_Directions:_
In the entries below, count every line containing "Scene". Reply with the number alone.

_Provided data:_

::::::::::

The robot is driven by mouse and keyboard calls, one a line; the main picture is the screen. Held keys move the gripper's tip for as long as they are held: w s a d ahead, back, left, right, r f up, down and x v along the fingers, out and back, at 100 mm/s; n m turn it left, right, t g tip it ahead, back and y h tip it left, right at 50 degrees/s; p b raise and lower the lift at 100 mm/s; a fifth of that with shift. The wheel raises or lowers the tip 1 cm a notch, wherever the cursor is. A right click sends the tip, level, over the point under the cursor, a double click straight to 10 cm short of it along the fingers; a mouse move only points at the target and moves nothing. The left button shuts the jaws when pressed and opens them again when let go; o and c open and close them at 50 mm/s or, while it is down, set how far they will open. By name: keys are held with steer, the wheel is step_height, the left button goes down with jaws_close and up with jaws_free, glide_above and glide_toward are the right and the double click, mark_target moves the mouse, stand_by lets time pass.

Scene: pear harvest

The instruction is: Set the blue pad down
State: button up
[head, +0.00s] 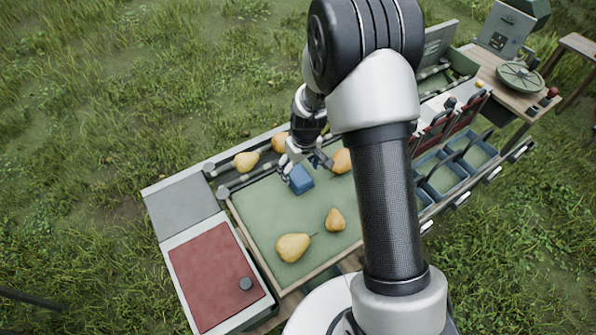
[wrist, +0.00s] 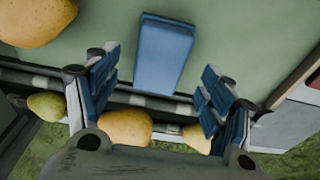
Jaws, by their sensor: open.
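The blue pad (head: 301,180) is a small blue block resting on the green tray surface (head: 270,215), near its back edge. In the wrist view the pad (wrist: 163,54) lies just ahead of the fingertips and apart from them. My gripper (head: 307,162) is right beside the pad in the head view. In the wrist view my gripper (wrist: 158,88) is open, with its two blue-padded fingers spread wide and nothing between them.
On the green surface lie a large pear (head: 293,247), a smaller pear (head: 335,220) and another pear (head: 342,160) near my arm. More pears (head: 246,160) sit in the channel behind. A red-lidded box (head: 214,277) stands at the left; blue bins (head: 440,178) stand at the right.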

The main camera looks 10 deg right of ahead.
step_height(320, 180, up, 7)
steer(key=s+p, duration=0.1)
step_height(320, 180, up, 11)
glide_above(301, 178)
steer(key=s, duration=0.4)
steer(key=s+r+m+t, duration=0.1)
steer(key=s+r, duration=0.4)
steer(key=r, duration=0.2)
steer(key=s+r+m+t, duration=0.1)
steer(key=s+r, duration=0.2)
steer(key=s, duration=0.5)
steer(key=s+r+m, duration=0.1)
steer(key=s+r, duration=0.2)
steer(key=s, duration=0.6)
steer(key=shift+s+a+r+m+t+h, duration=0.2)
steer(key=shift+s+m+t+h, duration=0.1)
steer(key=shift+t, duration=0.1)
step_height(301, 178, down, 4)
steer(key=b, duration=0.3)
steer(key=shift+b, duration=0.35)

::::::::::

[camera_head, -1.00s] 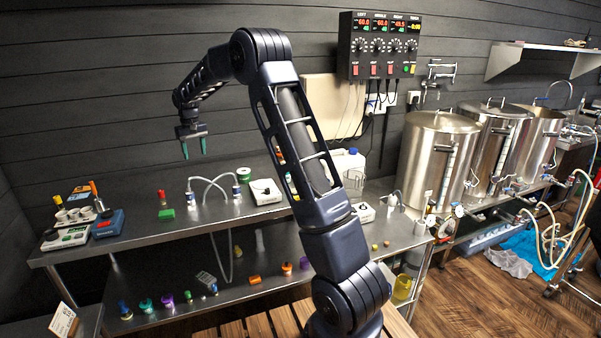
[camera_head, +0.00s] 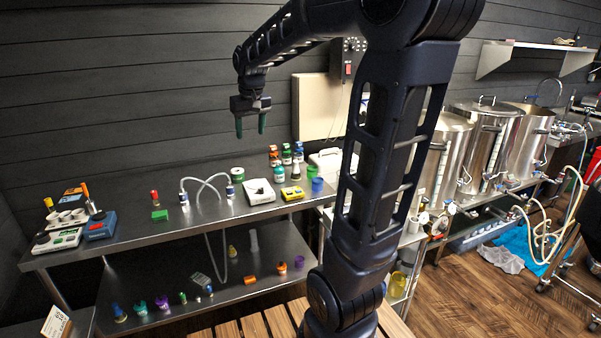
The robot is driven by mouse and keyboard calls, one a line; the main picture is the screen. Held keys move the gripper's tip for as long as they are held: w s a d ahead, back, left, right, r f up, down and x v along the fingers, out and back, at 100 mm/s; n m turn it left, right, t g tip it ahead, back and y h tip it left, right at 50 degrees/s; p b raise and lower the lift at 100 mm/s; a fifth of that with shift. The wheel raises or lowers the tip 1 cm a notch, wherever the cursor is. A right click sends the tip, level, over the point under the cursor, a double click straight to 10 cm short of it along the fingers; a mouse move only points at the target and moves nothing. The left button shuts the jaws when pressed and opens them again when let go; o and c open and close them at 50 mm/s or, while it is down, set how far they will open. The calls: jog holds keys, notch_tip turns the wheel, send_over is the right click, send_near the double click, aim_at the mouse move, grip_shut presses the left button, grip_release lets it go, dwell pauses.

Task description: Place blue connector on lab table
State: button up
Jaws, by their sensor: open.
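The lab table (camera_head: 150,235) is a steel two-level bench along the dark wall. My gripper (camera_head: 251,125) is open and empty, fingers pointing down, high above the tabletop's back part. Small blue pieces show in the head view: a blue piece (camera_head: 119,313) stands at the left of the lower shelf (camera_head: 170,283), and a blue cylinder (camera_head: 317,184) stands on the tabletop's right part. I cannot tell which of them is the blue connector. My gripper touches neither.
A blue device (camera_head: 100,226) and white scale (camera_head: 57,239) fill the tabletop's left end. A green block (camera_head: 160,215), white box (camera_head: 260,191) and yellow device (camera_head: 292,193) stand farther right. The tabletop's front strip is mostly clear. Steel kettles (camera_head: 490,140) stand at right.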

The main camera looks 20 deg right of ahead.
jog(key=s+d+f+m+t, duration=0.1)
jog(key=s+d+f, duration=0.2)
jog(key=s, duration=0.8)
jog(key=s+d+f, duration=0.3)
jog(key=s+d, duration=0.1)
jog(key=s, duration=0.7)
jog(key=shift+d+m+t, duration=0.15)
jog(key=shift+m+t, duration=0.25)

::::::::::

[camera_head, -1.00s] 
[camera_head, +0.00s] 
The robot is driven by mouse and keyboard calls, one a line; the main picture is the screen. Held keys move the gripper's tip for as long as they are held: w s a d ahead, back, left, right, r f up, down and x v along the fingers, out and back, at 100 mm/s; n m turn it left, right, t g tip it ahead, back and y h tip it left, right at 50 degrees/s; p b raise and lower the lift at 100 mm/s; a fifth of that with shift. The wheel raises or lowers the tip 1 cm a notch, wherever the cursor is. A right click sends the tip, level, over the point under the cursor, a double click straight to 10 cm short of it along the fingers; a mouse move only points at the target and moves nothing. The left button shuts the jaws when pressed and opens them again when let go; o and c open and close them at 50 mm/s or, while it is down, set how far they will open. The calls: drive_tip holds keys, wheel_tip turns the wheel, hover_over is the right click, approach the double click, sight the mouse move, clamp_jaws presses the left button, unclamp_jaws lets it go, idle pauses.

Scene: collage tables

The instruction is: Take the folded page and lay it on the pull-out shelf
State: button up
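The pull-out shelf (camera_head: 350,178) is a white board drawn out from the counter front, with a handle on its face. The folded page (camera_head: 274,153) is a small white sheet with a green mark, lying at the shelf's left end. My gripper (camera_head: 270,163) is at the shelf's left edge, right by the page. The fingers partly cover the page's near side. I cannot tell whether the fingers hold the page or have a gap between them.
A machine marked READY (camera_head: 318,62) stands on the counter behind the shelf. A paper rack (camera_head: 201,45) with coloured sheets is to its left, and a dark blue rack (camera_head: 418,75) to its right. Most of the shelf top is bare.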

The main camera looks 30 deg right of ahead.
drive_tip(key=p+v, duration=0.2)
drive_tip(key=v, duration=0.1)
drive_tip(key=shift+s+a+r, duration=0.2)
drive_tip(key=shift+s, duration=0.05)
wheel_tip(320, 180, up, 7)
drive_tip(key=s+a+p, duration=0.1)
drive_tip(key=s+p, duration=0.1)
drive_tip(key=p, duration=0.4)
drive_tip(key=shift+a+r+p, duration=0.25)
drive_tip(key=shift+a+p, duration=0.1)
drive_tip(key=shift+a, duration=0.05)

::::::::::

_Answer to the exercise:_
2